AIM ::
The exercise asks you to copy every line below in which "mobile" appears.
--- Start of SUPPLIED RECORDS ---
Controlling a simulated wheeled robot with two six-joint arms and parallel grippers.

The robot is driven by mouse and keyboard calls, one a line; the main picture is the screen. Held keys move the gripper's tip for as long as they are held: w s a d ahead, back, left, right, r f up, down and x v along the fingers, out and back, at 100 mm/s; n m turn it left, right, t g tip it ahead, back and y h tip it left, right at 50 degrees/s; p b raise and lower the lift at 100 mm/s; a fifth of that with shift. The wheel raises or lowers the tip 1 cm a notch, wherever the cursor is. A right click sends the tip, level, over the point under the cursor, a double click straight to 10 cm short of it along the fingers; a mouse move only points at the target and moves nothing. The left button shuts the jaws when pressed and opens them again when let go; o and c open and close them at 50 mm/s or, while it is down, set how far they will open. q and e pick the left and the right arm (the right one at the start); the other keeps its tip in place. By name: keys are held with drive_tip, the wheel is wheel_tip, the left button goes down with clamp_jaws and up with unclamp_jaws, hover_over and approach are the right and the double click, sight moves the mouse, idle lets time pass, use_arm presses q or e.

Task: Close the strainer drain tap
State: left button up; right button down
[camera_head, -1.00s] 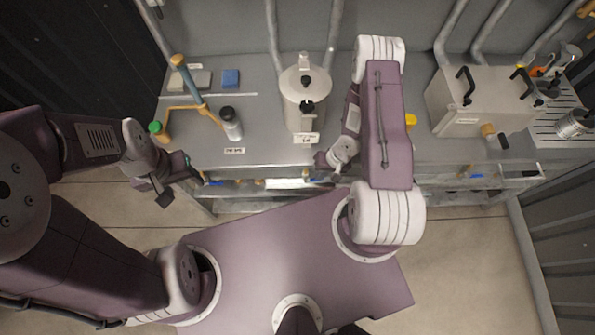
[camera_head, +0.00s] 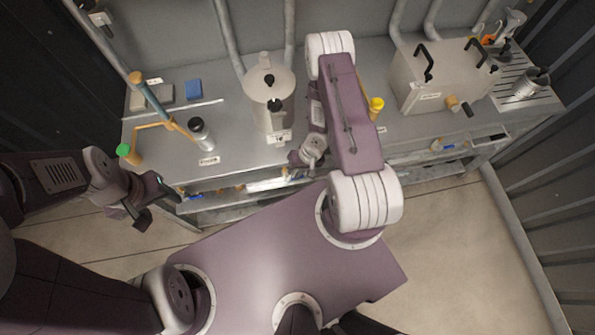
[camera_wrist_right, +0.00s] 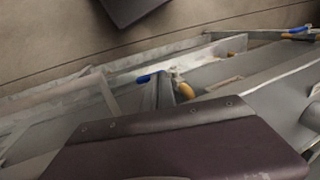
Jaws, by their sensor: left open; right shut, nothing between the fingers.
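The strainer looks like the pale cylindrical pot (camera_head: 270,98) with a lid and black knobs on the bench; a tag sits at its foot. A blue handle (camera_wrist_right: 146,78) and a yellow-brass handle (camera_wrist_right: 186,91) show below the bench edge in the right wrist view; I cannot tell which is the drain tap. My right gripper (camera_head: 297,160) is shut and empty at the bench's front edge, just below and right of the pot. Its tips are hard to make out. My left gripper (camera_head: 158,208) is open and empty in front of the bench's left end.
A yellow-topped item (camera_head: 376,104) and a pale box with black handles (camera_head: 432,75) stand right. Open floor (camera_head: 455,235) lies front right.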

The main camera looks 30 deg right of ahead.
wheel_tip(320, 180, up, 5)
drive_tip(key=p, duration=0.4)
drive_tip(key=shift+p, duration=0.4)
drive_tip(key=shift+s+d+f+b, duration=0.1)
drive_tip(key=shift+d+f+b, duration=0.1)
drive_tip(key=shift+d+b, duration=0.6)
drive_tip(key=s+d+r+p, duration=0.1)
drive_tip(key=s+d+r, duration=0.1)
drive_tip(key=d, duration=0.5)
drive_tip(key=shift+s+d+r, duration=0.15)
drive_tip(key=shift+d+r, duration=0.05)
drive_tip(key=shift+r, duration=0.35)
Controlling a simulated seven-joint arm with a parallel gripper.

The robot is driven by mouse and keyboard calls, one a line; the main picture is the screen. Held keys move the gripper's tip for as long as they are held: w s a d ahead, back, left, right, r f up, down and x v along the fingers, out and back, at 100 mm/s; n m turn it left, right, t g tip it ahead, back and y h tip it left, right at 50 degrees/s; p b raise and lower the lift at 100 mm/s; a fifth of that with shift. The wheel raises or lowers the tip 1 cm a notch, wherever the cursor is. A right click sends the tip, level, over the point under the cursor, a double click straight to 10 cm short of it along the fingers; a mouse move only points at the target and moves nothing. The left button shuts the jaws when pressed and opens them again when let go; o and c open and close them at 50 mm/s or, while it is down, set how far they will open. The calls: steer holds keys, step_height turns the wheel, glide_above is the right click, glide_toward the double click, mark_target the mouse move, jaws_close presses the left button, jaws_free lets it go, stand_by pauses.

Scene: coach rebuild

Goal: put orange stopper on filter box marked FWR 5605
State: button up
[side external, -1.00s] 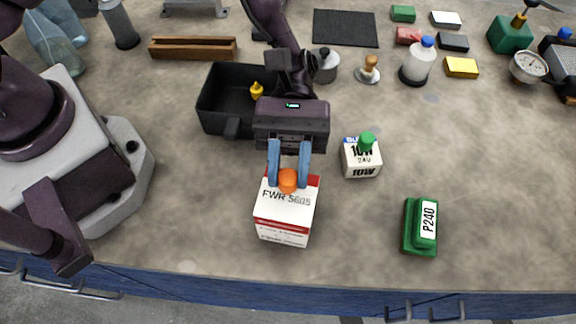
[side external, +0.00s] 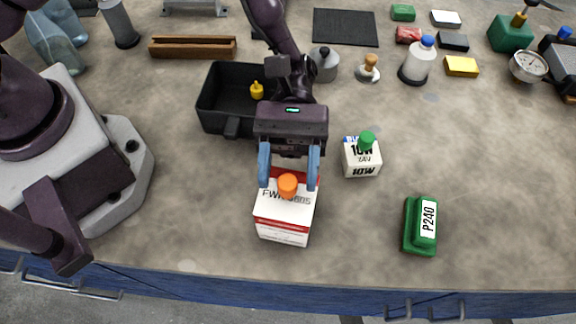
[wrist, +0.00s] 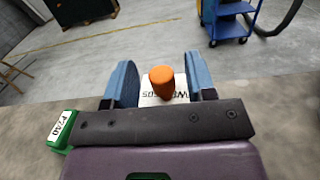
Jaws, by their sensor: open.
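The orange stopper (side external: 287,184) stands on top of the white and red filter box marked FWR 5605 (side external: 283,226), near the bench's front edge. My gripper (side external: 288,184) is open, with one blue finger on each side of the stopper and a gap to both. In the wrist view the stopper (wrist: 162,83) shows between the spread fingers, with part of the box's white top (wrist: 150,98) and its lettering behind. The stopper's underside is hidden, so its exact seating cannot be told.
A white 10W box (side external: 361,160) with a green stopper (side external: 367,139) stands right of my gripper. A green P240 block (side external: 421,226) lies further right. A black bin (side external: 205,107) holding a yellow stopper (side external: 257,91) is behind left. The bench between box and P240 block is clear.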

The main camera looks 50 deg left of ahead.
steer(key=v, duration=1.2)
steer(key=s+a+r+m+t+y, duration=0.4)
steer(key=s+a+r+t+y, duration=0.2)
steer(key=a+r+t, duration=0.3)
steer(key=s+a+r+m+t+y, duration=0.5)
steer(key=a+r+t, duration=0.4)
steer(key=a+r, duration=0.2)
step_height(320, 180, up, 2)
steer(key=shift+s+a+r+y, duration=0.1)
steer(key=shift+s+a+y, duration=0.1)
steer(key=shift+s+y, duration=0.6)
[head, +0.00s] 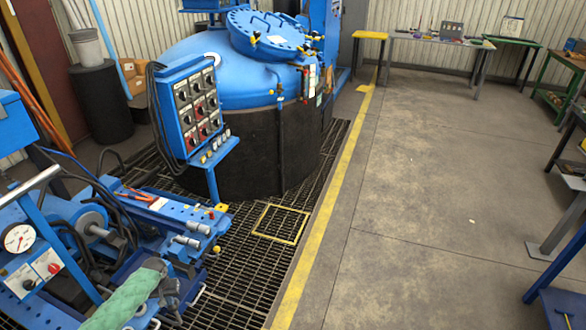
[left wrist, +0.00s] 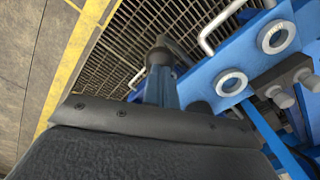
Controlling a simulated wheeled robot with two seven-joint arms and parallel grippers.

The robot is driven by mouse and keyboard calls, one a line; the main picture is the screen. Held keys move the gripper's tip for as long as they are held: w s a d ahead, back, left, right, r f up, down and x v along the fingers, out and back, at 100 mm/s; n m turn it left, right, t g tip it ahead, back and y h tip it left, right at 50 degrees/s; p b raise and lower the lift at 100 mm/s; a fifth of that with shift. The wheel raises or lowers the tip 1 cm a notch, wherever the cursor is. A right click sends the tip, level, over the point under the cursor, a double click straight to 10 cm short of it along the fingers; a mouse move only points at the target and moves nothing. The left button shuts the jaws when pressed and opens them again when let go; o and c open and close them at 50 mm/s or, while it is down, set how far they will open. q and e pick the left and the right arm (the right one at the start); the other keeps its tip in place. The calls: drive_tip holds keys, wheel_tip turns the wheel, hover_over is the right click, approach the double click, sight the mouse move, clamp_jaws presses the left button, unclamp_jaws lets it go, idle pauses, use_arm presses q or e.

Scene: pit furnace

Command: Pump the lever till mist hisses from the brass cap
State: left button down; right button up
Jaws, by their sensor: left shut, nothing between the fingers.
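My left gripper (head: 170,290) is at the lower left of the head view, at the end of an arm in a green sleeve. It is shut and empty, low beside the blue machine (head: 175,215). In the left wrist view, a dark padded surface fills the bottom, with a blue-grey post with a dark top (left wrist: 160,75) above it; I cannot tell if that post is my finger or a machine part. A chrome bar (head: 30,185) stands out at the machine's left, but I cannot tell if it is the lever. I cannot make out a brass cap. My right gripper is not in view.
A round blue-lidded vessel (head: 215,85) stands behind a blue control panel (head: 195,105). Steel fittings (left wrist: 275,37) and a bent pale handle (left wrist: 225,22) are close in the left wrist view. Grating (head: 235,270) lies beside the machine; the concrete floor (head: 430,190) at right is clear.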

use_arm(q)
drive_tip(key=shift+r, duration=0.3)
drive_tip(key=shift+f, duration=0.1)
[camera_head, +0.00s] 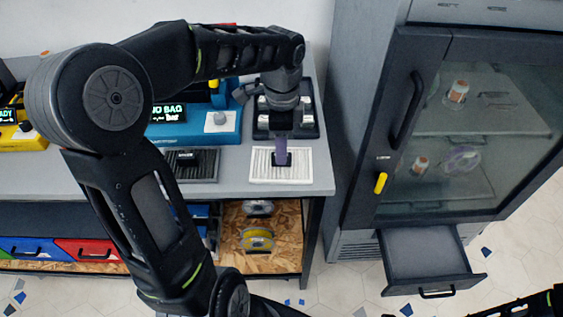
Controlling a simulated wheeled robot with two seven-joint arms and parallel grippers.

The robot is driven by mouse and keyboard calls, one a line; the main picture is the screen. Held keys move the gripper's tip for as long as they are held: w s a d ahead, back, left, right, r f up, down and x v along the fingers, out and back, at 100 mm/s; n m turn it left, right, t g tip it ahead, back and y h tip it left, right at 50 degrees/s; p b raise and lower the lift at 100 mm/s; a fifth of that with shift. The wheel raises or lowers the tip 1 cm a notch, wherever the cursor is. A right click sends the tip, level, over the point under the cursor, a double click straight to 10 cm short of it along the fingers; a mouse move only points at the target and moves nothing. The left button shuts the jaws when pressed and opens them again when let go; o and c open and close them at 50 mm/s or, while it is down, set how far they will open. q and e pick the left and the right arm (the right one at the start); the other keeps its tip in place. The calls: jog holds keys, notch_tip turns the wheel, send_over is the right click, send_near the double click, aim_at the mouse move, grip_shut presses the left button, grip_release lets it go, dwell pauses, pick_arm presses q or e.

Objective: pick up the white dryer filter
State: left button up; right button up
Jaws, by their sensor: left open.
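The white dryer filter (300,168) is a flat, ribbed white rectangle lying near the front right corner of the grey workbench (232,186). My left gripper (282,158) points down at the filter's middle with its jaws open. Its tips are at a small dark part in the filter's centre, and I cannot tell whether they touch it. The gripper hides part of the filter's far edge. My right gripper is out of view; only a bit of my right arm shows at the lower right.
A dark ribbed filter (192,165) lies left of the white one. A blue machine (222,138) and a dark tray (261,128) stand behind. Right of the bench is a grey cabinet (352,120) with a glass door and an open lower drawer (425,255). Spools (257,240) sit below.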

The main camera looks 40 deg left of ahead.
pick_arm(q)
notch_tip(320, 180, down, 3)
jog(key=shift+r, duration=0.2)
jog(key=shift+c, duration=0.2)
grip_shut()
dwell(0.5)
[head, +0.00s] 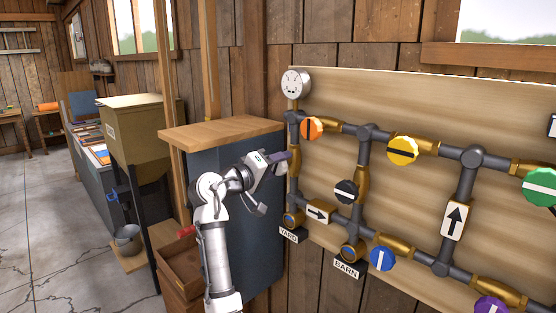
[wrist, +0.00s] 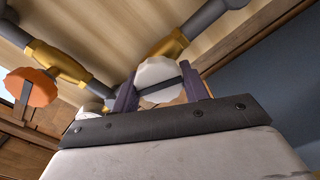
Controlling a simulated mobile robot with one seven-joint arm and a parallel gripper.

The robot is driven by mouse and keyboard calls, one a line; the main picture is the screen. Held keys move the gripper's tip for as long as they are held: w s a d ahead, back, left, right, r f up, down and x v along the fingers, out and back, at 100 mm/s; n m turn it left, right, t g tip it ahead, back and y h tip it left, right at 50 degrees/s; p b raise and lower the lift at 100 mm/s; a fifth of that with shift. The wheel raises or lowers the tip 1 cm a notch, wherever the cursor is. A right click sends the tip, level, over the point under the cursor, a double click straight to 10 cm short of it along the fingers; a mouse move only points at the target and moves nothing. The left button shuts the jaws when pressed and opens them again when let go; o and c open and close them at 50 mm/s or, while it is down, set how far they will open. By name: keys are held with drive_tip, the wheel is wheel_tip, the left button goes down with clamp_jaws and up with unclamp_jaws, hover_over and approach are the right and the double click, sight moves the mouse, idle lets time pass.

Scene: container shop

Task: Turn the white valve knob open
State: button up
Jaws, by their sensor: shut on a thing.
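The white valve knob (wrist: 157,72) shows in the wrist view between the two fingers of my gripper (wrist: 160,86). It is faceted, with a dark bar across its face that runs from one finger towards the other. The fingers are shut on its sides. In the head view my gripper (head: 284,158) is at the left end of the pipe board, beside the vertical brass valve body (head: 294,164) below the gauge. The white knob is hidden there behind my gripper.
Other knobs sit close by: orange (head: 312,128), black (head: 346,191), blue (head: 382,259) and yellow (head: 403,151). The pressure gauge (head: 295,83) is above. A dark cabinet with a wooden top (head: 222,132) stands left of the board, behind my arm.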

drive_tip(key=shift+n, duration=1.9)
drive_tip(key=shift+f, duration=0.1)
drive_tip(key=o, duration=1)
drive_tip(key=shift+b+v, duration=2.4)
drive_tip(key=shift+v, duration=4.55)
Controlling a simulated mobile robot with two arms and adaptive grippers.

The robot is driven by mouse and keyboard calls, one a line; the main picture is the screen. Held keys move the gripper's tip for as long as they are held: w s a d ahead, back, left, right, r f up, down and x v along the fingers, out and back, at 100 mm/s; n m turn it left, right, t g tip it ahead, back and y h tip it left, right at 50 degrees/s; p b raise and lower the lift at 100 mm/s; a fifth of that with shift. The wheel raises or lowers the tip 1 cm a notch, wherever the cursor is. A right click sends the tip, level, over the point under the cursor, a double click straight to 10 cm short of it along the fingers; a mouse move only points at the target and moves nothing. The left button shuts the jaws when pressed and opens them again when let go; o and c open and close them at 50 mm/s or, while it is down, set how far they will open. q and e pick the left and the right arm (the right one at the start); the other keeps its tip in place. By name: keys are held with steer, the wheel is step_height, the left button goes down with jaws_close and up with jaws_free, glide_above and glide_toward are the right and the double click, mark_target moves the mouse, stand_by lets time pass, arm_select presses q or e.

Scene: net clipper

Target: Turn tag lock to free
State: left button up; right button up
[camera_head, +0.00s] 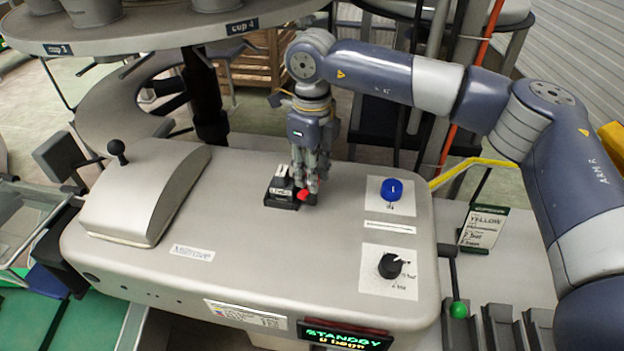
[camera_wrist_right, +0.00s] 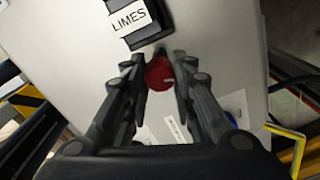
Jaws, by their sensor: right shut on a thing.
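A small red knob (camera_head: 304,194) sits at the front right of a black tag holder (camera_head: 281,203) on top of the grey machine. In the right wrist view, the round red knob (camera_wrist_right: 159,76) has a small pale mark near its lower right edge. The holder (camera_wrist_right: 150,32) carries a white tag reading "LIMES" (camera_wrist_right: 129,17). The fingers partly hide the knob and holder in the head view. My left gripper is not visible.
The grey machine top (camera_head: 240,230) has a blue knob (camera_head: 391,189) and a black dial (camera_head: 390,265) on the right. A black-knobbed lever (camera_head: 117,149) stands left. A "STANDBY" display (camera_head: 345,335) is in front. A round cup shelf (camera_head: 150,30) overhangs the back left.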

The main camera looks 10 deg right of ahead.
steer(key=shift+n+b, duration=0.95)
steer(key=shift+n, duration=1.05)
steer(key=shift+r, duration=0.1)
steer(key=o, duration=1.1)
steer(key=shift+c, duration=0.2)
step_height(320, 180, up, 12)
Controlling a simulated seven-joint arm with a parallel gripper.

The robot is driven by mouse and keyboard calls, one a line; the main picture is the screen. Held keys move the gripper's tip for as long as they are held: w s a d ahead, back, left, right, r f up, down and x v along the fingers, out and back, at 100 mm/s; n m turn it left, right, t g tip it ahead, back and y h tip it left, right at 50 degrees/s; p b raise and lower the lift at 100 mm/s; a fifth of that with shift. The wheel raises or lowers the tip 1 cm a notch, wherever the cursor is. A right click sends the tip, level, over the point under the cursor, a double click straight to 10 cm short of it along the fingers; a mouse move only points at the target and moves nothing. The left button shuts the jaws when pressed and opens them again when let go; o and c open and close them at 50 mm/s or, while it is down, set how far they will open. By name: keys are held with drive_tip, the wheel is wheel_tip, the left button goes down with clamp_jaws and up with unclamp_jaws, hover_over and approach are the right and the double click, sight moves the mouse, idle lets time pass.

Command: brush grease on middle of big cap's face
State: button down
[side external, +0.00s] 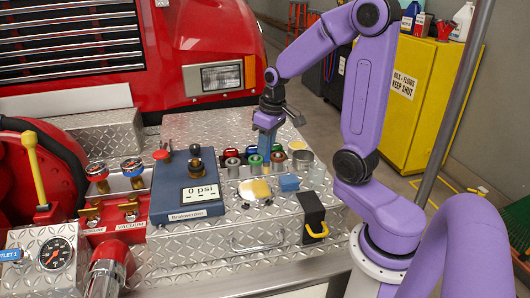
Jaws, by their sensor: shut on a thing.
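My gripper (269,107) is above the back part of the diamond-plate deck, pointing down. It is shut on a blue upright piece (267,123), which looks like the brush's handle; its lower end reaches down among the coloured caps and I cannot make out the bristles or whether they touch anything. Round caps and ring fittings stand below and around it, among them a green-topped one (255,161) and a large grey one (303,160). I cannot tell which is the big cap.
A blue block (289,183) lies right of the disc. A black box with a yellow hook (313,215) stands at the right front edge. The deck's front strip (235,228) is mostly clear.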

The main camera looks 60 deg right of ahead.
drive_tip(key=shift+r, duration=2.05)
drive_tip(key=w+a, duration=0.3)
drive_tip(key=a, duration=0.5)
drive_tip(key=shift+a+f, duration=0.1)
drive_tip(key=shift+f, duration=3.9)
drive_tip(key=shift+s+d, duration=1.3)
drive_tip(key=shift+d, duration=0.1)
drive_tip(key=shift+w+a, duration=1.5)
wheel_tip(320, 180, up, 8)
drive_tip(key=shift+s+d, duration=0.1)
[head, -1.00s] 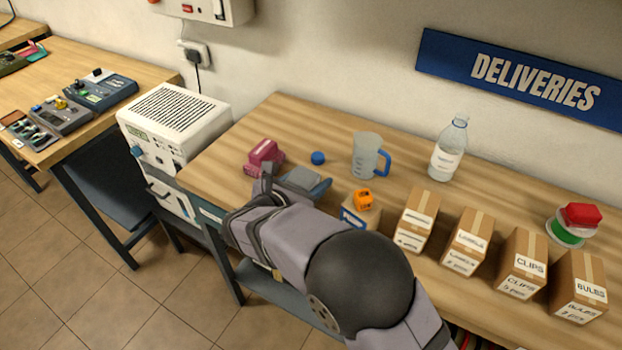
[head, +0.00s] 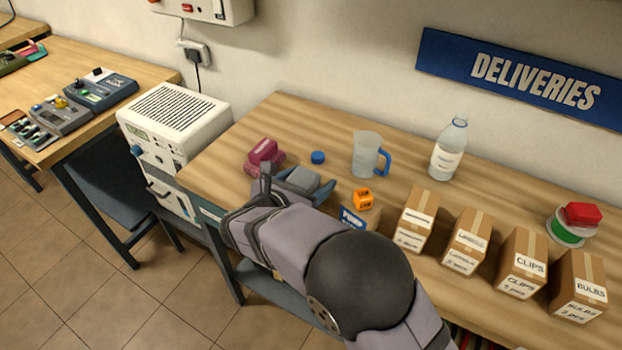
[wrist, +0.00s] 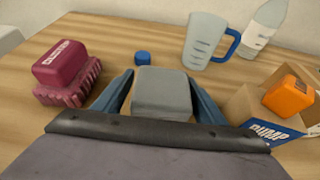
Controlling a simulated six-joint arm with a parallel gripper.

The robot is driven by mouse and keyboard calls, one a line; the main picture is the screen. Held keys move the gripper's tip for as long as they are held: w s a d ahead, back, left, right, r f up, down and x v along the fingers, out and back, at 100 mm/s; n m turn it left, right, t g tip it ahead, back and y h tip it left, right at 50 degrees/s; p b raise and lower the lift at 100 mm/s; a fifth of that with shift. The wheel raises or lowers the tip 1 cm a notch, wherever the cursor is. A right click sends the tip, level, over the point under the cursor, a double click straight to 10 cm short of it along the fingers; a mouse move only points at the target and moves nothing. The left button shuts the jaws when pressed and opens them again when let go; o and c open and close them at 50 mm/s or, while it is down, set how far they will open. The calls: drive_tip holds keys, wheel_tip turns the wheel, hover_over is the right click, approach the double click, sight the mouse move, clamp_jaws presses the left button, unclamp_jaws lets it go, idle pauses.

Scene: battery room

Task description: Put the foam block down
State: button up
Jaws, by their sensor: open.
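The foam block, a grey block with rounded edges (head: 303,179), is on the wooden table near its front left edge. In the wrist view the foam block (wrist: 162,93) sits between the two blue fingers of my gripper (wrist: 162,100). The fingers are spread, with a gap visible on each side of the block. In the head view my gripper (head: 292,184) is low at the table, and my arm hides part of it. The underside of the block is hidden.
A maroon block on a ribbed maroon base (wrist: 66,72) is close on the left. A blue cap (head: 318,157) and a jug (head: 366,154) stand behind. An open carton (wrist: 250,105) with an orange cube (head: 363,198) is close on the right. Several labelled boxes (head: 467,240) line the front.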

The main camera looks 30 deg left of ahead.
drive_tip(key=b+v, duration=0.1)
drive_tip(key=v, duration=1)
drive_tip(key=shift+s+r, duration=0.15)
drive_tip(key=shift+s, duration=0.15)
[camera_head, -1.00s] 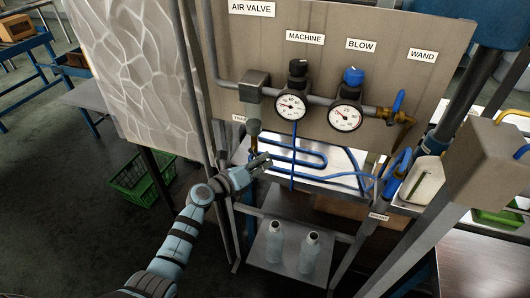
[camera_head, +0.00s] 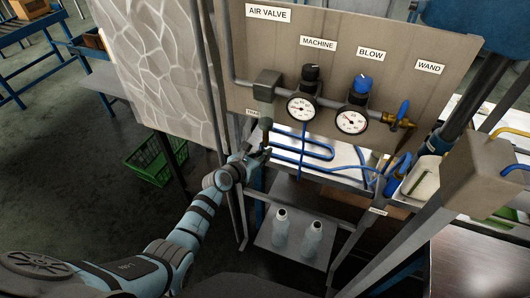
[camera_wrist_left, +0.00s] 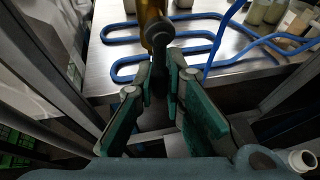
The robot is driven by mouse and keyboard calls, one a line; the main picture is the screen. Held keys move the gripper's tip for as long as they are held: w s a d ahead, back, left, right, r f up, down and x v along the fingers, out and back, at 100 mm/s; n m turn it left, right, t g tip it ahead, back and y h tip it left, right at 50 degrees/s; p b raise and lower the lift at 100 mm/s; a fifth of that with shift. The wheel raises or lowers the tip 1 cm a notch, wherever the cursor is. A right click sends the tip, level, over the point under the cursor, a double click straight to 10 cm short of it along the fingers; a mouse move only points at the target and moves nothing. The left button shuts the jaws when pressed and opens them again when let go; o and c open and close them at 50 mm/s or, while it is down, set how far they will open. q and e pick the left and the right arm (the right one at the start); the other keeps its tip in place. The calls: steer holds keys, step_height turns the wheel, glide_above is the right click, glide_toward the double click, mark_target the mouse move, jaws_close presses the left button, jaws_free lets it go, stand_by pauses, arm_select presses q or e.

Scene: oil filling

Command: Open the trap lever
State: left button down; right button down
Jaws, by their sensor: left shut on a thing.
--- End of SUPPLIED RECORDS ---
COMPLETED EXERCISE ::
Controlling a simulated mobile robot with one seven-joint arm and a parallel gripper.
Controlling a simulated mobile robot with two arms and adaptive grippers.

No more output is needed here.